Marine Corps General Joseph Dunford told the Senate Armed Services committee that Russia is America’s greatest threat to national security. Despite the evidence, Secretary of State John Kerry disagrees.
“My assessment today, senator, is that Russia presents the greatest threat to our national security,” declared Dunford. “If you want to talk about a nation that could pose an existential threat to the United States, I’d have to point to Russia. And if you look at their behavior, it’s nothing short of alarming.”
US State Department spokesman Mark Toner fired back that Kerry does not agree, even though Russia continues to violate Ukraine’s sovereignty and delivers veiled threats against ex-Soviet states, most of which are NATO members.
“The secretary doesn’t agree with the assessment that Russia is an existential threat to the United States, nor China, quite frankly,” retorted Toner. “You know, these are major powers with whom we engage and cooperate on a number of issues, despite any disagreements we may have with them. Certainly we have disagreements with Russia and its activities within the region, but we don’t view it as an existential threat.”
Kerry has also made similar claims, despite working close with Russian Foreign Minister Sergei Lavrov in the past 16 months. Kerry denied many times that Russian soldiers are stationed in east Ukraine until February, even though he constantly faced a mountain of evidence. He added more pain to American allies when he admitted Russian propaganda worked on him.
“The question asked earlier about… how they present things and the lies about their presence in Ukraine and the training, I mean, you know, it’s stunning but it has an impact in places where it isn’t countered,” he said. “Propaganda works.”
Kerry claims this, even though the military tracked and intercepted Russian bombers off the coast of California and Alaska on Independence Day. A military official told CNN they believe the “intercepts were routine,” but the Pentagon also believes the Kremlin were “sending a message.” Ironically, at the same time, Russian President Vladimir Putin called President Barack Obama to congratulate America on another year of independence and express hopes that the two nations can work together. In 2014, NATO intercepted more Russian military vehicles than any other year, including a ship that sailed a little too close to Portugal’s waters.
Dunford placed Russia above China, North Korea, and the Islamic State because of its “rapidly expanding military.” Putin believes Russia faces intense threats on its border and must upgrade its army for protection, even though his threats towards Ukraine, Latvia, Lithuania, and Estonia forced those countries to reinforce their defenses on the border.
Putin promised new military graduates plans “to spend 22 trillion rubles (over $400 billion) through 2020 to give the armed forces dozens of navy ships, hundreds of new planes and missiles and thousands of tanks and other weapons.”
Relations between Russia and America dipped to Cold War levels in March 2014. The Kremlin invaded Ukraine and annexed Crimea after their pro-Europe parliament ousted Russian-backed President Viktor Yanukovych. America and the European Union passed numerous sanctions against Russian oligarchs and businesses. The biggest name on the list is Igor Sechin, the CEO of Rosneft, which is Russia’s largest petroleum company. Rosneft holds many lucrative deals with BP and ExxonMobil. Sechin is also considered Putin’s right hand man.
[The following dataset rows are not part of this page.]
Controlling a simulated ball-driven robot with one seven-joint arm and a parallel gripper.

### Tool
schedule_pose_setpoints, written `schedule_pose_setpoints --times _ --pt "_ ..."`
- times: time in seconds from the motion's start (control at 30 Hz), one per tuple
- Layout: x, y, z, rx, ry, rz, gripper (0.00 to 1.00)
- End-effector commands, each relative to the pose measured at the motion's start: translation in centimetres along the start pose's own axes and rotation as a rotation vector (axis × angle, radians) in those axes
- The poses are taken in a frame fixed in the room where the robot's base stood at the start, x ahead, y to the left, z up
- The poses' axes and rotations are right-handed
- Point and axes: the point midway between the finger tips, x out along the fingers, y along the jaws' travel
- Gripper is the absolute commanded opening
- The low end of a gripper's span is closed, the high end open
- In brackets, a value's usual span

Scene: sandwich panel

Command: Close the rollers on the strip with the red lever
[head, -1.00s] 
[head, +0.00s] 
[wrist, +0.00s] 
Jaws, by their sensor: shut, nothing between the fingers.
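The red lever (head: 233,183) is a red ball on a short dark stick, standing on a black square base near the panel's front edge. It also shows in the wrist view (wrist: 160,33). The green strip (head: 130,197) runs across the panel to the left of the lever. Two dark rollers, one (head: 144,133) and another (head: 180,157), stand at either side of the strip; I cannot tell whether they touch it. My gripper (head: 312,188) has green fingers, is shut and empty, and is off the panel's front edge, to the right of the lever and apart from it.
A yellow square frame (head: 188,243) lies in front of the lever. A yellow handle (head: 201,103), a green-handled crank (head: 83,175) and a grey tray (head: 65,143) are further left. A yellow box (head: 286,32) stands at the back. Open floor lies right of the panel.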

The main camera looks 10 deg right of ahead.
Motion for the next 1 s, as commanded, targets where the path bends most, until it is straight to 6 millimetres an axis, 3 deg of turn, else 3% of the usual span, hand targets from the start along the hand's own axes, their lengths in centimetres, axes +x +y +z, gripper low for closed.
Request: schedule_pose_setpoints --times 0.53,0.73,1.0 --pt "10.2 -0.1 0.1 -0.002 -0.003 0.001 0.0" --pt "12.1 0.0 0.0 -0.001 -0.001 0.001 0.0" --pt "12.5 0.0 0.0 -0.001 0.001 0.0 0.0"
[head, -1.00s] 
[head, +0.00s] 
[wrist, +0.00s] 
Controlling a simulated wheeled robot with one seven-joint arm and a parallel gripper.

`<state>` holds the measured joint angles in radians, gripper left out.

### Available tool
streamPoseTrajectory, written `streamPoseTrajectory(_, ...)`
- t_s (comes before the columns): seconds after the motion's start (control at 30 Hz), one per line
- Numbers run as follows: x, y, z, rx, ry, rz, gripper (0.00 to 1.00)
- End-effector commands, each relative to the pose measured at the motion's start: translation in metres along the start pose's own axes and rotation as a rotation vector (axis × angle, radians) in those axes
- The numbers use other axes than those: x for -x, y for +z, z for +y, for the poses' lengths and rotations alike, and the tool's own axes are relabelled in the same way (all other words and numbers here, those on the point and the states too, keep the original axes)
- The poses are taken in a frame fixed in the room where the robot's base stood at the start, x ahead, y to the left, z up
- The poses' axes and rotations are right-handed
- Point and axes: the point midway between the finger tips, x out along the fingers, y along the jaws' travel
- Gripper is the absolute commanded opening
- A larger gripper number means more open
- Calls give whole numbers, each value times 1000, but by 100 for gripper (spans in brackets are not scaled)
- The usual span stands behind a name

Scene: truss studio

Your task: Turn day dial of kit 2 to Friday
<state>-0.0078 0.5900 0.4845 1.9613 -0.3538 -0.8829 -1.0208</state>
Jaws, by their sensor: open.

In mid-June, Putin announced that Russia will own 40 new intercontinental ballistic missiles in 2015. The move forced NATO to review its nuclear weapon policy.
“There is very real concern about the way in which Russia publicly bandies around nuclear stuff,” explained a NATO diplomat. “So there are quite a lot of deliberations in the alliance about nuclear [weapons], but it is being done very slowly and deliberately. We need to do due diligence on where we are.”
But the program is delayed, which means the first missile will not be available for several months. There are no specific details regarding why it is taking so long.
Putin also claimed that Moscow can plant nukes anywhere in their territory, including Crimea. Under the Non-Proliferation Treaty (NPT), five countries, including Russia, may plant “nuclear weapons anywhere in its territory.” However, the United Nations and NATO still consider Crimea a part of Ukraine. In May, NATO lashed out against Russia’s buildup in Crimea. They also repeated to Moscow that none of them recognize their annexation of Crimea.
Russian officials apparently do not believe any other nation should react to these moves, as they reacted negatively when America announced more defense for NATO allies in Eastern Europe. It is the first time America has increased its presence in Europe since the end of the Cold War. The U.S. will spread weapons and 5,000 troops in Bulgaria, Estonia, Latvia, Lithuania, Romania, and Poland. All of these countries were once Soviet states or satellite states. Russian officials warned of retaliation if America places tanks and weapons near Russian borders.
“If heavy U.S. military equipment, including tanks, artillery batteries and other equipment really does turn up in countries in eastern Europe and the Baltics, that will be the most aggressive step by the Pentagon and NATO since the Cold War,” exclaimed General Yuri Yakubov, the Russian defense ministry official. “Russia will have no option but to build up its forces and resources on the Western strategic front.”